Confusingly, some of these 20 ‘ayres’ bear that same title, while others have dance names. But the Compendium offers an explanation. You see, Simpson’s favourite form of instrumental music was the contrapuntal ‘fancy’ (or ‘fantasy’) -‘the chief and most excellent for art and contrivance’ – but it had fallen out of favour since Morley’s day:
This kind of music (the more is the pity) is now much neglected by reason of the scarcity of auditors that understand it, their ears being better acquainted and more delighted with light and airy music.
Such ‘light and airy music’ is the next step down in his hierarchy, and Simpson describes some of its forms: Pavanes, Galliards, and other dances:
In these and other airy musics of strains which now pass under the common name of airs, you will often hear some touches of points of fugues, but not insisted upon or continued as in fancy-music.
So ‘air’ (or ‘ayre’, or ‘aire’ – spelling wasn’t such a big deal back then) could mean any form of lighter, less rigorously contrapuntal music. And Simpson, ever the practical man, was at least giving people what they wanted.
It turns out that he was also really quite good at it. These works are delightful, and Simpson actually hits on why: by not insisting too much on the ‘touches of points of fugue’, instead the moments of imitation are effortlessly integrated into a more flowing, melodic style.

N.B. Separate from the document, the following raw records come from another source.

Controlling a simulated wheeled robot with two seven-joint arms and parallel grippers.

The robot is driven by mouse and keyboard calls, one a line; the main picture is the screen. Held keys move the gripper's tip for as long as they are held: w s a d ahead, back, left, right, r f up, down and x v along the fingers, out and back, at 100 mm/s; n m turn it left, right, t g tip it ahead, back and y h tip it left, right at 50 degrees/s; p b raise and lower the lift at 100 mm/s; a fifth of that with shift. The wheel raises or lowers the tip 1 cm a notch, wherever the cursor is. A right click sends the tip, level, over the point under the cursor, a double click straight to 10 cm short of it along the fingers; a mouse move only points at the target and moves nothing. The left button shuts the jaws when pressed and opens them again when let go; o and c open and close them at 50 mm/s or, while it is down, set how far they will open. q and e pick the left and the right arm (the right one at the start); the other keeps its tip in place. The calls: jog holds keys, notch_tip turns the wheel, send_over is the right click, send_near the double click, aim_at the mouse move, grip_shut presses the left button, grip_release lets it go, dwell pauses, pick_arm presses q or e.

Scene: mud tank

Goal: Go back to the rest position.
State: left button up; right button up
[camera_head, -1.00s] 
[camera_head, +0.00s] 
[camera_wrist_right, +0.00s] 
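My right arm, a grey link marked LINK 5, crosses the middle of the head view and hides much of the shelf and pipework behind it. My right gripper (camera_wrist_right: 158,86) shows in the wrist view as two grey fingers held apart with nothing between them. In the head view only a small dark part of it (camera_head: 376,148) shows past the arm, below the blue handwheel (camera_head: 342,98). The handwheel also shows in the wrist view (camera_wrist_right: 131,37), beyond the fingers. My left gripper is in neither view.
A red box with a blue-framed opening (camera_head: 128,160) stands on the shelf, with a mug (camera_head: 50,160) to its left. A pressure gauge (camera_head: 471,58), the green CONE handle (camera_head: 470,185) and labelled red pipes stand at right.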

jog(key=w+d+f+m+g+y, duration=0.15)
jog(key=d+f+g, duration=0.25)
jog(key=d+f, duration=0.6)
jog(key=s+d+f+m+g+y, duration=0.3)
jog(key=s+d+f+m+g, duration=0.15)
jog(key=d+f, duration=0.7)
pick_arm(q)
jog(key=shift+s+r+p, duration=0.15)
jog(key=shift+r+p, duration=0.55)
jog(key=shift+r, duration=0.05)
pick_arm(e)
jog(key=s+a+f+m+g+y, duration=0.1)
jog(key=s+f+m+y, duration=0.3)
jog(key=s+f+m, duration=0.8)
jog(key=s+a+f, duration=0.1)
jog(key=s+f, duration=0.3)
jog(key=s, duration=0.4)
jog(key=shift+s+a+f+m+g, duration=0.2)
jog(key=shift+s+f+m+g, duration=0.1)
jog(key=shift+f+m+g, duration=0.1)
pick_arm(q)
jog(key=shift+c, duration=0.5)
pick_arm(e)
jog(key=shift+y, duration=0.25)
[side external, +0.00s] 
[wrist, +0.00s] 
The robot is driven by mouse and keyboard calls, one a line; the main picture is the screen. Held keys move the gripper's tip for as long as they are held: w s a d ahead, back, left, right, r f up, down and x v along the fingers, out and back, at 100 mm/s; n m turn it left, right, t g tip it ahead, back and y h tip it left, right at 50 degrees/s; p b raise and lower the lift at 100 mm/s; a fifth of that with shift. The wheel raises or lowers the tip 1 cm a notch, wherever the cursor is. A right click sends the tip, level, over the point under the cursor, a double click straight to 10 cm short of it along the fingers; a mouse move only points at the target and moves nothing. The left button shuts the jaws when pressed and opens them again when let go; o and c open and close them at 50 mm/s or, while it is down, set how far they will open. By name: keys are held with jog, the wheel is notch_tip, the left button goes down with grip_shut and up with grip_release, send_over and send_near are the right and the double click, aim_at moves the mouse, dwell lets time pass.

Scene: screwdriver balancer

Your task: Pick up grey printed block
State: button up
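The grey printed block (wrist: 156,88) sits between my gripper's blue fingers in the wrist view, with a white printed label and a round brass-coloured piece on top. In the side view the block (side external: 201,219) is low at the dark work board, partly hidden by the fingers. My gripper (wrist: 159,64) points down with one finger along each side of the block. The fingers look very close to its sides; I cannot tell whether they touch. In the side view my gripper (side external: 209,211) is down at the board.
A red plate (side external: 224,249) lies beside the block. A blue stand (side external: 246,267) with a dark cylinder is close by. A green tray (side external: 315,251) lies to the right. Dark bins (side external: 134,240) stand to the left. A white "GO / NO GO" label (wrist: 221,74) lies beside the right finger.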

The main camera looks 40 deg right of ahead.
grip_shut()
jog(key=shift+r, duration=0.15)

In the sensitive hands of Chelys, we can hear precisely why viol music had evolved towards these ‘airy strains’. Backed up by continuo players on their album, Chelys give the music gentle bounce, with the ‘light and shade’ extolled in Simpson’s motto: Neque lux sine urba. Their ornamentation is informed by his writings too. The disc has rightly attracted rave reviews.
In the liner notes, Alex Parker describes his excitement at finally hearing the music that he had taken such pains to transcribe. Old theory books may have their charms, but much credit goes to him and Chelys for bringing back to life these graceful airs from rugged times.